* _EXERCISE_
Every line with the word "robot" in it should be extracted from the data that follows.

— START —

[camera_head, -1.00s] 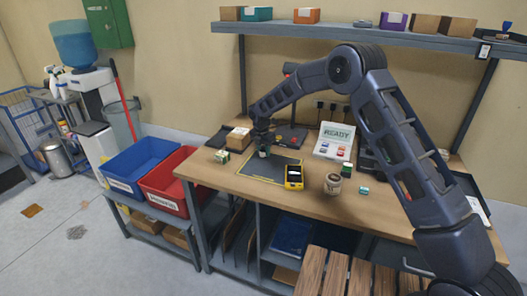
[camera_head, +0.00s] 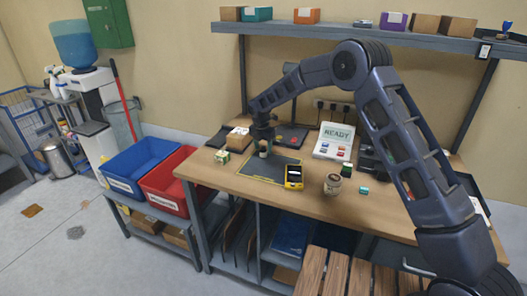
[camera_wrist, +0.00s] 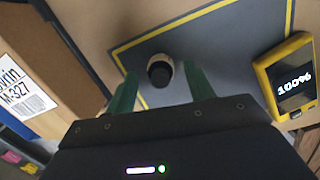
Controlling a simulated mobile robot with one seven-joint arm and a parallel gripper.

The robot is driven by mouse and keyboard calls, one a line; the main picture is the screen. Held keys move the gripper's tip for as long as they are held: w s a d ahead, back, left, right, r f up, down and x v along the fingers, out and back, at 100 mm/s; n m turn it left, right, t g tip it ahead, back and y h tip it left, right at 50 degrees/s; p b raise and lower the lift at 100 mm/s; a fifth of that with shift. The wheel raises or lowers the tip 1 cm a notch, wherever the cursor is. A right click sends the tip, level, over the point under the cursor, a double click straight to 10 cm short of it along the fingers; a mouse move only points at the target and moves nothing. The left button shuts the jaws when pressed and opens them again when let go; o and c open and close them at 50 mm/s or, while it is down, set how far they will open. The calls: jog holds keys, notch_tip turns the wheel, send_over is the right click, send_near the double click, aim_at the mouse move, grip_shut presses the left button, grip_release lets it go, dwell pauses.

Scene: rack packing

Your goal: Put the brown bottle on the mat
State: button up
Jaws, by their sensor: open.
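The bottle (camera_head: 263,150) is small, with a pale body and a dark cap. It stands upright near a corner of the dark grey, yellow-edged mat (camera_head: 262,171), inside the yellow line. In the wrist view the bottle (camera_wrist: 160,74) shows from above, cap towards me, with the mat (camera_wrist: 222,58) around it. My gripper (camera_head: 264,140) is over the bottle. Its green fingers (camera_wrist: 162,88) are open on either side of the bottle, with a gap visible at each side. The lower part of the bottle is hard to see from above.
A cardboard box (camera_head: 238,137) and a small green-and-white box (camera_head: 222,157) stand at the left. A jar (camera_head: 332,184), a green-black container (camera_head: 346,170) and a teal block (camera_head: 364,190) stand to the right.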

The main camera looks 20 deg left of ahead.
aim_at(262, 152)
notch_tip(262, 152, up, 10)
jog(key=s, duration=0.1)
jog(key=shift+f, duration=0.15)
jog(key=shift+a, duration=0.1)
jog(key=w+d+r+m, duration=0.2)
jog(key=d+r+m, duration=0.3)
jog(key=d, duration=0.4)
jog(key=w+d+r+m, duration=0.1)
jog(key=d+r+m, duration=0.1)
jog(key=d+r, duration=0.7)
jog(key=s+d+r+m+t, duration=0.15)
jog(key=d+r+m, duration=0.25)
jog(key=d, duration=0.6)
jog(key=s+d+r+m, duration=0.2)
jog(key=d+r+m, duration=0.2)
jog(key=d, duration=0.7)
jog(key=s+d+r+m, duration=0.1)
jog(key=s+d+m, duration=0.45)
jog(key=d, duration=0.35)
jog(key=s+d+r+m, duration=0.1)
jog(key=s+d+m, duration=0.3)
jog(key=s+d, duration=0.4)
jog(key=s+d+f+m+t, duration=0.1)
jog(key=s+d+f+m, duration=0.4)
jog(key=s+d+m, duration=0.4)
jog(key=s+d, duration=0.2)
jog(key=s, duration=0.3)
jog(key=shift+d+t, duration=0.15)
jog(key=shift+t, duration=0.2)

— END —

* _SOLUTION TO THIS PROBLEM_
Controlling a simulated mobile robot with one seven-joint arm and a parallel gripper.
The robot is driven by mouse and keyboard calls, one a line; the main picture is the screen. Held keys move the gripper's tip for as long as they are held: w s a d ahead, back, left, right, r f up, down and x v along the fingers, out and back, at 100 mm/s; n m turn it left, right, t g tip it ahead, back and y h tip it left, right at 50 degrees/s; p b raise and lower the lift at 100 mm/s; a fifth of that with shift. The wheel raises or lowers the tip 1 cm a notch, wherever the cursor is. A right click sends the tip, level, over the point under the cursor, a double click straight to 10 cm short of it along the fingers; a mouse move only points at the target and moves nothing. The left button shuts the jaws when pressed and opens them again when let go; o and c open and close them at 50 mm/s or, while it is down, set how far they will open. The calls: jog holds keys, notch_tip turns the wheel, send_over is the right click, send_near the double click, aim_at the mouse move, grip_shut presses the left button, grip_release lets it go, dwell pauses.

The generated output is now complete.